--- START Data for processing ---

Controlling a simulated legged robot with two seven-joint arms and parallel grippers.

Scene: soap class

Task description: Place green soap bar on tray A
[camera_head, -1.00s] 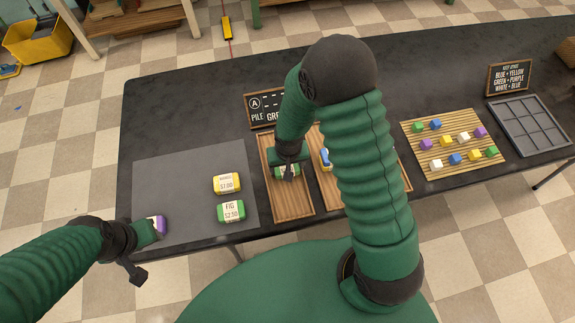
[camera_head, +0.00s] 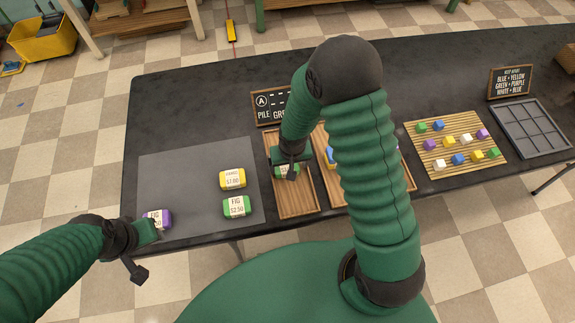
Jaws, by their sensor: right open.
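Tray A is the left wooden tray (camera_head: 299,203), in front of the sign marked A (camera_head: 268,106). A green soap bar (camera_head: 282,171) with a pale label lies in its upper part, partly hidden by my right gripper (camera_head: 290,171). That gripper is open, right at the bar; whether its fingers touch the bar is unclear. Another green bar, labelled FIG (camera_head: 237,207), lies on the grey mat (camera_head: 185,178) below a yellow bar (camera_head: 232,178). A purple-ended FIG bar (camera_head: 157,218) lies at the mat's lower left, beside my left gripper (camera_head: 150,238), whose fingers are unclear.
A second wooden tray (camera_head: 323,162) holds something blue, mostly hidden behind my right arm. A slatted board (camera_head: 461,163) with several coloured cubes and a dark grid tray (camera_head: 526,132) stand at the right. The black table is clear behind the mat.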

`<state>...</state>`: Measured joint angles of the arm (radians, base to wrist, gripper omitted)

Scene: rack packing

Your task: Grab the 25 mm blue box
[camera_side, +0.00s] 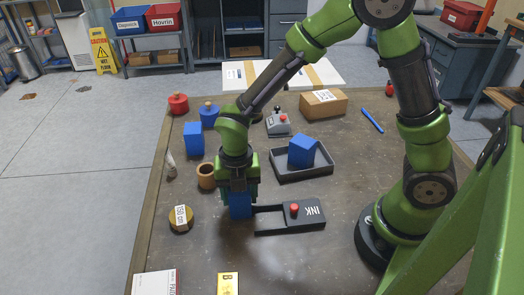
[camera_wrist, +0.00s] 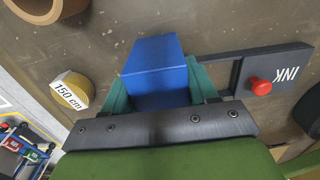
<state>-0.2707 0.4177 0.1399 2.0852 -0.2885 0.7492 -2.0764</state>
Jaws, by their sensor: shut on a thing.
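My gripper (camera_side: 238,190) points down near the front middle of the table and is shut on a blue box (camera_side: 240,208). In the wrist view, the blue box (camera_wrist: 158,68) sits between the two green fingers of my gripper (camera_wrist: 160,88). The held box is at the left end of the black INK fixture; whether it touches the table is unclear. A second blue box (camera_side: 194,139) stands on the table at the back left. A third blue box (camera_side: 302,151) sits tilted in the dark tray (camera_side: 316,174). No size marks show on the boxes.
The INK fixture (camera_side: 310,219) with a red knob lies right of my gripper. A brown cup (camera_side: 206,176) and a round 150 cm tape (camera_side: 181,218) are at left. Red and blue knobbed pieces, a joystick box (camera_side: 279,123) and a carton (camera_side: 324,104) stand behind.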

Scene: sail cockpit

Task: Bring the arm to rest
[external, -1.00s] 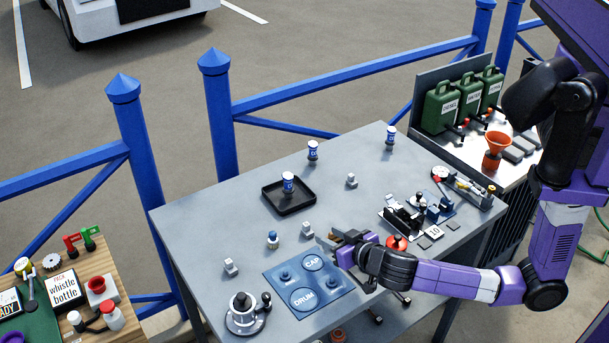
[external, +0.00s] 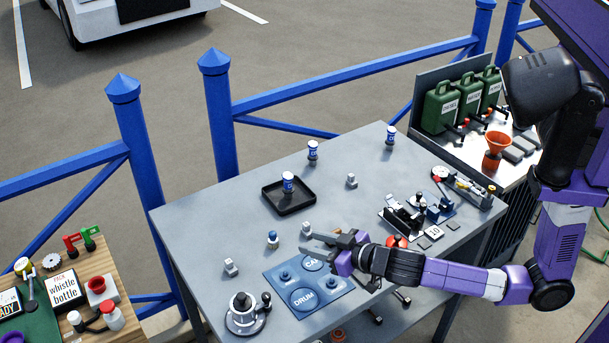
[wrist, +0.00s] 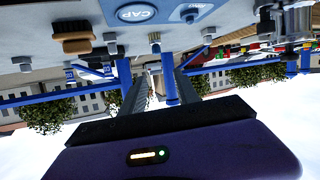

--- END Data for processing ---

* **What you need to do**:
Select every line where the word "state" occurs.

* **Exercise output**:
`<state>...</state>`: Measured joint angles of the arm (radians, base to wrist, gripper omitted)
<state>-0.2707 0.4177 0.1399 2.0852 -0.2885 0.7492 -2.0764</state>

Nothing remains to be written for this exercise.